**TO BE DONE**
Write out the full set of records exactly. Any pictures in them do not belong in the copy.

**THE DATA**
-=-=-=-=-
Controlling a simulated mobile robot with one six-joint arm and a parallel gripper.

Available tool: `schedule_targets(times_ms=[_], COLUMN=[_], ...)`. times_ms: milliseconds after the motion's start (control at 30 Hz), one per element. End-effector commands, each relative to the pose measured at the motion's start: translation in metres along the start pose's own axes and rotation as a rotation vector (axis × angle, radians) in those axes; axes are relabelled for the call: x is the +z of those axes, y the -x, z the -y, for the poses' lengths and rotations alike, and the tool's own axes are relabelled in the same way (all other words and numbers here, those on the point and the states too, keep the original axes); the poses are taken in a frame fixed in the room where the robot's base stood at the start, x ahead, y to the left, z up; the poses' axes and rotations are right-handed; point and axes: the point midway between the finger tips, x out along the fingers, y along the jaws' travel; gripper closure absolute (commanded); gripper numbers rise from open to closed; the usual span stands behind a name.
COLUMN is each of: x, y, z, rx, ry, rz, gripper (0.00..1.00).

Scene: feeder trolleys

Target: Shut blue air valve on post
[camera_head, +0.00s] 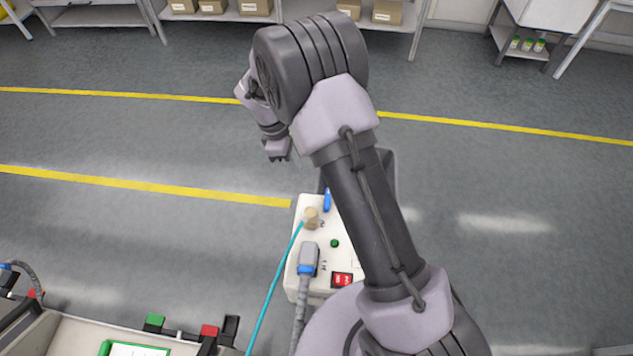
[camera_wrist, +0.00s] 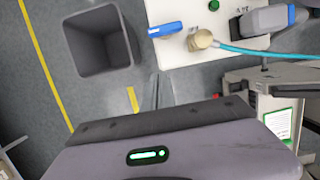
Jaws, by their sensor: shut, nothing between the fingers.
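The blue valve lever (camera_head: 327,200) is at the far edge of the white post top (camera_head: 301,276), beside a brass fitting (camera_head: 311,217) with a teal hose. In the wrist view the lever (camera_wrist: 165,29) lies at the post's left edge, left of the brass fitting (camera_wrist: 203,39) and roughly in line with the hose. My gripper (camera_head: 278,158) is shut and empty, beyond the post and to its left in the head view. In the wrist view its fingers (camera_wrist: 161,80) are below the lever and apart from it. My arm hides the post's right part in the head view.
A grey open bin (camera_wrist: 100,42) stands beside the post. A trolley (camera_head: 75,335) is at lower left.

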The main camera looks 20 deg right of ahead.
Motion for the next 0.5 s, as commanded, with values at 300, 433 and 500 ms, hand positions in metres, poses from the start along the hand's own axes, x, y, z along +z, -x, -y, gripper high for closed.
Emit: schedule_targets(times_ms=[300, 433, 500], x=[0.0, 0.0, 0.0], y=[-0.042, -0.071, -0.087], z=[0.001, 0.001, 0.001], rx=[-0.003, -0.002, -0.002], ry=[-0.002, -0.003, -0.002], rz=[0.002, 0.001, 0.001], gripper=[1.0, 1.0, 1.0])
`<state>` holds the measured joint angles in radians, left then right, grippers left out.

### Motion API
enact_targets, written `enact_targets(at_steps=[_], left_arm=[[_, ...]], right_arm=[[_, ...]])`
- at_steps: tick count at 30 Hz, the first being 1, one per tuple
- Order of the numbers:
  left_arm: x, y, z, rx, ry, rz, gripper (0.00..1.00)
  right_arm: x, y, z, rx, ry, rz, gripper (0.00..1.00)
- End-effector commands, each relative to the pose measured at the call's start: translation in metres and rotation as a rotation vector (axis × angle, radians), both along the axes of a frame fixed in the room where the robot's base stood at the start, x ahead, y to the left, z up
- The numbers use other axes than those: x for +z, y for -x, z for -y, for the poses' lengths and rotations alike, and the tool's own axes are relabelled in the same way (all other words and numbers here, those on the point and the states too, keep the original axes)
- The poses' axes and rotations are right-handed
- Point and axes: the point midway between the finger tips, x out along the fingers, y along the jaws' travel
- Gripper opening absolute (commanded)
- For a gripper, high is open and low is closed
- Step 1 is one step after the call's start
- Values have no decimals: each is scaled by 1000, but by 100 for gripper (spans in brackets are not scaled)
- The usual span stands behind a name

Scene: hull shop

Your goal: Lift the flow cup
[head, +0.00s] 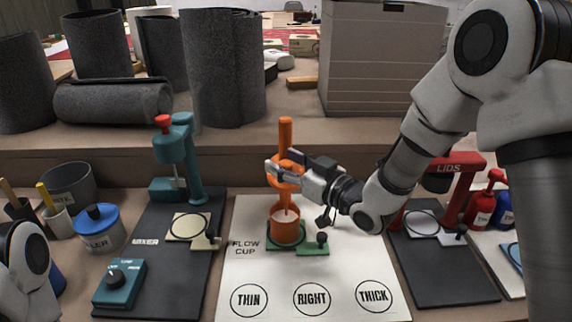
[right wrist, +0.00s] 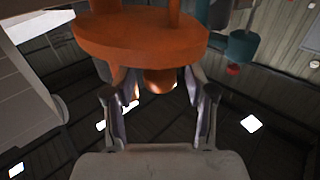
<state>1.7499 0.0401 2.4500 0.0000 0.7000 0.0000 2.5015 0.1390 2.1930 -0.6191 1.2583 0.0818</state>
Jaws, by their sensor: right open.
-=-=-=-=-
**REPLY TO THE EXERCISE**
Controlling a simulated mobile robot with one six-joint arm and a parallel gripper.

Available tool: `schedule_targets(times_ms=[_], COLUMN=[_], ...)`. times_ms: milliseconds after the motion's start (control at 30 Hz), one per element. End-effector commands, each relative to the pose measured at the motion's start: translation in metres along the start pose's own axes and rotation as a rotation vector (axis × angle, radians) in those axes; axes are relabelled for the call: x is the +z of those axes, y the -x, z the -y, for the poses' lengths and rotations alike, and the tool's own axes are relabelled in the same way (all other words and numbers here, those on the point and the states too, keep the original axes); the poses are taken in a frame fixed in the room where the robot's base stood at the start, x ahead, y to the left, z up; the poses' axes and rotations are right-handed; point and axes: the point midway between the finger tips, x out along the fingers, y along the jaws' travel; gripper closure absolute (commanded); gripper numbers rise from open to closed; the usual span stands behind a name.
COLUMN is each of: x, y, z, rx, ry, rz, gripper (0.00..1.00).

Scene: feeder trolleys

Target: Shut blue air valve on post
[camera_head, +0.00s] 
[camera_wrist, +0.00s] 
Jaws, by their sensor: shut, nothing between the fingers.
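The blue valve lever (camera_head: 327,200) is at the far edge of the white post top (camera_head: 301,276), beside a brass fitting (camera_head: 311,217) with a teal hose. In the wrist view the lever (camera_wrist: 165,29) lies at the post's left edge, left of the brass fitting (camera_wrist: 203,39) and roughly in line with the hose. My gripper (camera_head: 278,158) is shut and empty, beyond the post and to its left in the head view. In the wrist view its fingers (camera_wrist: 161,80) are below the lever and apart from it. My arm hides the post's right part in the head view.
A grey open bin (camera_wrist: 100,42) stands beside the post. A trolley (camera_head: 75,335) is at lower left.

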The main camera looks 20 deg right of ahead.
Motion for the next 0.5 s, as commanded, with values at 300, 433 and 500 ms, hand positions in metres, poses from the start along the hand's own axes, x, y, z along +z, -x, -y, gripper high for closed.
Emit: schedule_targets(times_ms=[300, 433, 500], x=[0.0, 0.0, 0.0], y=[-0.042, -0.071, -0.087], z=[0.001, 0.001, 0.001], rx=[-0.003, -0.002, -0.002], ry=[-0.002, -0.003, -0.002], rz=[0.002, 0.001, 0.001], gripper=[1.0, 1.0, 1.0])
`<state>` holds the measured joint angles in radians, left then right, grippers left out.

### Motion API
enact_targets, written `enact_targets(at_steps=[_], left_arm=[[_, ...]], right_arm=[[_, ...]])`
- at_steps: tick count at 30 Hz, the first being 1, one per tuple
- Order of the numbers:
  left_arm: x, y, z, rx, ry, rz, gripper (0.00..1.00)
  right_arm: x, y, z, rx, ry, rz, gripper (0.00..1.00)
- End-effector commands, each relative to the pose measured at the call's start: translation in metres and rotation as a rotation vector (axis × angle, radians), both along the axes of a frame fixed in the room where the robot's base stood at the start, x ahead, y to the left, z up
- The numbers use other axes than those: x for +z, y for -x, z for -y, for the poses' lengths and rotations alike, and the tool's own axes are relabelled in the same way (all other words and numbers here, those on the point and the states too, keep the original axes)
- The poses' axes and rotations are right-handed
- Point and axes: the point midway between the finger tips, x out along the fingers, y along the jaws' travel
- Gripper opening absolute (commanded)
- For a gripper, high is open and low is closed
- Step 1 is one step after the call's start
- Values have no decimals: each is scaled by 1000, but by 100 for gripper (spans in brackets are not scaled)
- The usual span stands behind a name

Scene: hull shop

Your goal: Lift the flow cup
[head, +0.00s] 
[right wrist, +0.00s] 
<state>1.7499 0.0401 2.4500 0.0000 0.7000 0.0000 2.5015 0.1390 2.1930 -0.6191 1.2583 0.0818</state>
Jaws, by their sensor: right open.

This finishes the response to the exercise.